■ **Exercise aim**: Can you copy out the data exactly? Leave the images out.

==================================================

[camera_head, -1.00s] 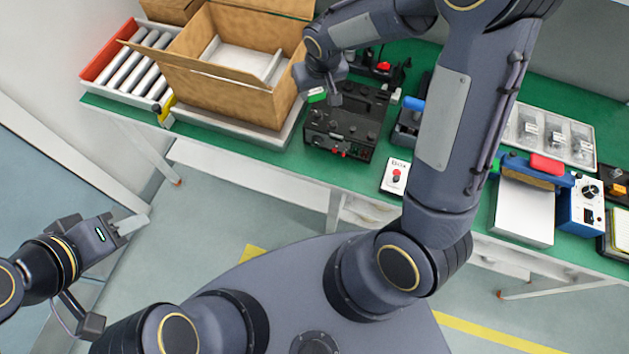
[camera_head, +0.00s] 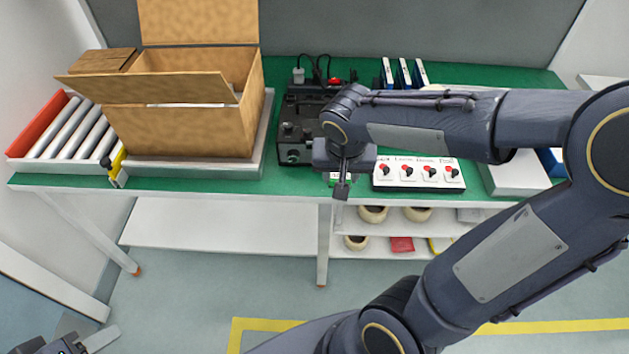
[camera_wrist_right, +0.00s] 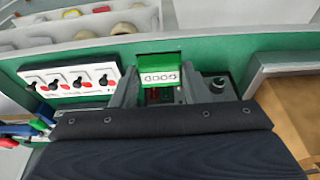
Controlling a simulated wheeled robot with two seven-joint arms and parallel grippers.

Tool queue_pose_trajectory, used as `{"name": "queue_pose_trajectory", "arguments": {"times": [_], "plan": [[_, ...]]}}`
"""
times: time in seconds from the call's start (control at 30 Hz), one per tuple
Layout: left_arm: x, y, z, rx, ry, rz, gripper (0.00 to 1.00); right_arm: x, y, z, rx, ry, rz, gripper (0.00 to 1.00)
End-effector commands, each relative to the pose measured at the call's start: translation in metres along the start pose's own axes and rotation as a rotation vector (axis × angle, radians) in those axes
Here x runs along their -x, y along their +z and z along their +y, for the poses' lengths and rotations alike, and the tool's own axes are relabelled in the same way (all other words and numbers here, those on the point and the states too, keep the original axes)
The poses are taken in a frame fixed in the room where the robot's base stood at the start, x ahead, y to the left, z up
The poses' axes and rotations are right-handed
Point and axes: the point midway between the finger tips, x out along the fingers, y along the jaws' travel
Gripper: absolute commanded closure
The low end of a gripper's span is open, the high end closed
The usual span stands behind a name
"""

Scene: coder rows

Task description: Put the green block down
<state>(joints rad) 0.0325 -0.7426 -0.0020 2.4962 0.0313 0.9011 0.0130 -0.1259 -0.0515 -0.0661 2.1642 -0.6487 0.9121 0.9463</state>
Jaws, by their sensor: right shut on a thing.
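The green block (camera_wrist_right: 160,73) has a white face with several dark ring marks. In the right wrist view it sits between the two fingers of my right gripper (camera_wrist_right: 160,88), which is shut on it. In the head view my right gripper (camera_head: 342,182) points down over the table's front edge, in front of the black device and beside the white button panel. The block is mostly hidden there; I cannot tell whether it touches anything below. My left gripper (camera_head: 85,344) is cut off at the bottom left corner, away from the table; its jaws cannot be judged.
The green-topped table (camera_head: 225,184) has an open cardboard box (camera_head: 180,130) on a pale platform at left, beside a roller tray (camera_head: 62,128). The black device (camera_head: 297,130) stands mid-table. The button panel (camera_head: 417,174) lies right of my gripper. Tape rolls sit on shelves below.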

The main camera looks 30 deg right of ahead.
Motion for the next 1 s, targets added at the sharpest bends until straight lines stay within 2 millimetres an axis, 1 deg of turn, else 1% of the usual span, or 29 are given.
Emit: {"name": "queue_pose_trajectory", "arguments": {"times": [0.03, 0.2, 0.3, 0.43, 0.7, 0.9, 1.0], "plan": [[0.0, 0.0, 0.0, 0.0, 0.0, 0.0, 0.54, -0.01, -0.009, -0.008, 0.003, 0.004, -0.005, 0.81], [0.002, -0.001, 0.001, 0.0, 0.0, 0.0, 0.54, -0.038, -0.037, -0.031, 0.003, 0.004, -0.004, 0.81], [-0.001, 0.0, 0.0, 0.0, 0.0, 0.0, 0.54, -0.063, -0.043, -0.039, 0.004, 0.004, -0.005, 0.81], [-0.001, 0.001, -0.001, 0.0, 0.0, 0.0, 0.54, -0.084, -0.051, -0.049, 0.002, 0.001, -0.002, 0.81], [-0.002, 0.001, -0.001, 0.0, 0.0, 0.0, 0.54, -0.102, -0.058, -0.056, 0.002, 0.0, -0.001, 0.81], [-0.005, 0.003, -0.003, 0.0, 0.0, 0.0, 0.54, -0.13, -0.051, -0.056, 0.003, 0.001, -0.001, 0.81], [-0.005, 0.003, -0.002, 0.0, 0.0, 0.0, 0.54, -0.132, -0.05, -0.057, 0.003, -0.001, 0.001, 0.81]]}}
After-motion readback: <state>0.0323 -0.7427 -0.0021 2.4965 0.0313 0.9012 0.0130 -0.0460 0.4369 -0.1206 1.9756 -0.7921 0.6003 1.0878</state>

==================================================

■ **Complete answer**:
[camera_head, -1.00s] 
[camera_head, +0.00s] 
[camera_wrist_right, +0.00s] 
Controlling a simulated wheeled robot with two seven-joint arms and parallel grippers.

Tool queue_pose_trajectory, used as `{"name": "queue_pose_trajectory", "arguments": {"times": [_], "plan": [[_, ...]]}}`
"""
times: time in seconds from the call's start (control at 30 Hz), one per tuple
Layout: left_arm: x, y, z, rx, ry, rz, gripper (0.00 to 1.00); right_arm: x, y, z, rx, ry, rz, gripper (0.00 to 1.00)
End-effector commands, each relative to the pose measured at the call's start: translation in metres along the start pose's own axes and rotation as a rotation vector (axis × angle, radians) in those axes
Here x runs along their -x, y along their +z and z along their +y, for the poses' lengths and rotations alike, and the tool's own axes are relabelled in the same way (all other words and numbers here, those on the point and the states too, keep the original axes)
The poses are taken in a frame fixed in the room where the robot's base stood at the start, x ahead, y to the left, z up
The poses' axes and rotations are right-handed
Point and axes: the point midway between the finger tips, x out along the fingers, y along the jaws' travel
Gripper: absolute commanded closure
The low end of a gripper's span is open, the high end closed
The usual span stands behind a name
"""

Scene: coder rows

Task description: Put the green block down
<state>(joints rad) 0.0325 -0.7426 -0.0020 2.4962 0.0313 0.9011 0.0130 -0.1259 -0.0515 -0.0661 2.1642 -0.6487 0.9121 0.9463</state>
Jaws, by their sensor: right shut on a thing.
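The green block (camera_wrist_right: 160,73) has a white face with several dark ring marks. In the right wrist view it sits between the two fingers of my right gripper (camera_wrist_right: 160,88), which is shut on it. In the head view my right gripper (camera_head: 342,182) points down over the table's front edge, in front of the black device and beside the white button panel. The block is mostly hidden there; I cannot tell whether it touches anything below. My left gripper (camera_head: 85,344) is cut off at the bottom left corner, away from the table; its jaws cannot be judged.
The green-topped table (camera_head: 225,184) has an open cardboard box (camera_head: 180,130) on a pale platform at left, beside a roller tray (camera_head: 62,128). The black device (camera_head: 297,130) stands mid-table. The button panel (camera_head: 417,174) lies right of my gripper. Tape rolls sit on shelves below.

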The main camera looks 30 deg right of ahead.
Motion for the next 1 s, targets added at the sharpest bends until straight lines stay within 2 millimetres an axis, 1 deg of turn, else 1% of the usual span, or 29 are given.
Emit: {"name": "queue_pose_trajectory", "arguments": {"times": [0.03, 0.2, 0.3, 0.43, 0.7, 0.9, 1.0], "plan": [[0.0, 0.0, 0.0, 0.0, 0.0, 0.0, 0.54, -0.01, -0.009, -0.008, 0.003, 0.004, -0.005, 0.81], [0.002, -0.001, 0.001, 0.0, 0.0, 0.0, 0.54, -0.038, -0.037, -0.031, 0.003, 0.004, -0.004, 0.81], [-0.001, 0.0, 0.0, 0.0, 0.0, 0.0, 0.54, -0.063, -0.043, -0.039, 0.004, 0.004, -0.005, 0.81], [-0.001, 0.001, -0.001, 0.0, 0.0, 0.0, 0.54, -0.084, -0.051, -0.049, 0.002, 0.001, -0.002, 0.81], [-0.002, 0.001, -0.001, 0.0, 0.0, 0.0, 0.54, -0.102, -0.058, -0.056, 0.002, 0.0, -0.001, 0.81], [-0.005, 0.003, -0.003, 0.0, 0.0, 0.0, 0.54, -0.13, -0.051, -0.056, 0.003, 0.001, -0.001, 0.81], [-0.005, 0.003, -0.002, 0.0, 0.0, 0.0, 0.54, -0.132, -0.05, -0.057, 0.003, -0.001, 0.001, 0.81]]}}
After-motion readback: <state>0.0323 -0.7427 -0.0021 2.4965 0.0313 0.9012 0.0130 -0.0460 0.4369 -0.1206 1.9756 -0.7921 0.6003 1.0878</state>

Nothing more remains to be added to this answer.